Principe d’organisation, principe philosophique, principe pédagogique, la laïcité a permis de bâtir un « Nous national » en brassant et non en segmentant, en valorisant tout un chacun comme citoyen et non comme membre d’une communauté, en refusant les ségrégations que connaissent les sociétés organisées sur une base ethnico-religieuse.

Est-il besoin de rappeler que l’État laïque, s’il est areligieux, n’est pas antireligieux ? Qu’il respecte toutes les croyances ? Qu’il trouve d’ailleurs sa source lointaine dans le précepte évangélique selon lequel « Tu rendras à César ce qui appartient à César et à Dieu ce qui appartient à Dieu » ? Que les laïques réputés « durs », fortement représentés au Conseil des sages de la laïcité, ont, pour nombre d’entre eux, des convictions ou des attaches religieuses ? Comme l’abbé Grégoire dont le nom place cette salle du CNAM sous des auspices particulièrement favorables pour nos débats ?

Une culture laïque malmenée

En revanche, la soumission de l’espace public à des prescriptions religieuses, surtout lorsqu’elles sont importées, ne peut que prendre à rebrousse-poil une culture laïque qui, dans les relations sociales, fait prévaloir le commun sur les particularités natives.

Ainsi, l’offre de repas halal dans une cantine administrative ou d’entreprise creuse un fossé qui va à l’encontre de notre idéal laïque de convivialité. Elle ne pousse guère en effet à faire table commune. 

Un courant, que je qualifierais de révisionniste, voudrait – au nom de l’accueil de l’Autre – faire oublier l’existence séculaire de cette culture laïque, fondée en grande partie sur la mise entre parenthèses des appartenances religieuses et communautaires dans l’espace public.

Que, sur le plan coutumier, la laïcité ait été vécue jusqu’ici comme un pacte de discrétion est pourtant une évidence historique et la grande majorité de nos concitoyens ne s’y trompe pas.

Si l’extrême gauche « décoloniale » voit dans la laïcité le pavillon de complaisance du « racisme systémique », la remise en cause de la laïcité à la française se fait principalement « à bas bruit ». Elle prend moins la forme d’une contestation frontale que celle d’une édulcoration sournoise. Rendent compte de cet affadissement les adjectifs dont le mot laïcité se voit désormais affublé : ouverte, inclusive, positive. Méfions-nous de ces adjectifs qui, telles des sangsues, ne se fixent sur un substantif que pour mieux le vider de sa substance.

Le principe de laïcité est aujourd’hui très « flouté » sémantiquement, y compris par des instances officielles. Comme le dit justement Marlène Schiappa, cela devient un mot-valise.

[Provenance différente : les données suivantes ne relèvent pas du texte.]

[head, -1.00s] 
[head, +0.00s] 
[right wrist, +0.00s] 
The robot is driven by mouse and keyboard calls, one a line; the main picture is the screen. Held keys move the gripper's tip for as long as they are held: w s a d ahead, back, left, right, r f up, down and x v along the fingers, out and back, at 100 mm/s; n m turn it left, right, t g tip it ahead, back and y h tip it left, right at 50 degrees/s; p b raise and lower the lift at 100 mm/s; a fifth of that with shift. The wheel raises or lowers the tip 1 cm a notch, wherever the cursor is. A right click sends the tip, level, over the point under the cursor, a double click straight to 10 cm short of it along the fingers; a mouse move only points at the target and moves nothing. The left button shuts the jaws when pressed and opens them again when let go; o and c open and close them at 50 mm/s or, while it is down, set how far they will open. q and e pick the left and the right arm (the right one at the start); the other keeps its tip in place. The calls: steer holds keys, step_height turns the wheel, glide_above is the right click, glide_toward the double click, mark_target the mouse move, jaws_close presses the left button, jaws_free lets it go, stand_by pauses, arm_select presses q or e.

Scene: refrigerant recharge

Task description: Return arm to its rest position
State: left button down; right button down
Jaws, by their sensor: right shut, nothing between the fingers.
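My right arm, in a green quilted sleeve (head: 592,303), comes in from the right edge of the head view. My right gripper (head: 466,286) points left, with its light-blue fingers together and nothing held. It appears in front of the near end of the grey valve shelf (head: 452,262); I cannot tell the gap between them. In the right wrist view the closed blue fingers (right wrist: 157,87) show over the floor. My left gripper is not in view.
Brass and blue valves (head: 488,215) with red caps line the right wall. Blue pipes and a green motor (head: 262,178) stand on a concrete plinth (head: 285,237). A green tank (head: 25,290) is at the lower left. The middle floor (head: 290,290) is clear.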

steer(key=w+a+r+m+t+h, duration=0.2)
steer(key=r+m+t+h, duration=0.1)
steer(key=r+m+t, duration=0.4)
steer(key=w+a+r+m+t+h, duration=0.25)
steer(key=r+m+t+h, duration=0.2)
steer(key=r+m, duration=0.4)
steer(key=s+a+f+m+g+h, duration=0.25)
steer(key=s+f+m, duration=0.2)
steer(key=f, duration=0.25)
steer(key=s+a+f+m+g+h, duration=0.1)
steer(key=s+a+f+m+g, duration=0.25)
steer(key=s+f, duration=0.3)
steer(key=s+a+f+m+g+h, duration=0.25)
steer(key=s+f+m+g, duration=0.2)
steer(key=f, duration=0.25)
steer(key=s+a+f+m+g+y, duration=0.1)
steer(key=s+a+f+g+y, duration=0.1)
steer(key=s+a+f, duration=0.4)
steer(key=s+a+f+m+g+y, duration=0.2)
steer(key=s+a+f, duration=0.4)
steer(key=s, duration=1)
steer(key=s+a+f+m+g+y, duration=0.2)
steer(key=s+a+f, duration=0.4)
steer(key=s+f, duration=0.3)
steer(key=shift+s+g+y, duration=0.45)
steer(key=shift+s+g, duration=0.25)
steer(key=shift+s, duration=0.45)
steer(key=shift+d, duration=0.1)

Ce floutage va jusqu’à ce contresens, qui aurait sidéré les républicains du début du XXe siècle : le respect de la liberté de conscience imposerait des obligations positives aux personnes publiques afin de faciliter la manifestation des croyances dans la sphère publique. Les collectivités publiques devraient ainsi adapter le fonctionnement des services publics aux exigences religieuses de leurs agents, de leurs usagers et de leurs administrés. Il appartiendrait par exemple à une commune, au nom du « vivre ensemble » et de la non-discrimination, de fournir des repas halal et d’organiser le ramadan à la cantine scolaire. Ce qui, soit dit en passant, conduit à séparer publiquement, voire à ficher, musulmans, mauvais musulmans (les seconds se trouvant ainsi désignés à la réprobation des premiers) et mécréants.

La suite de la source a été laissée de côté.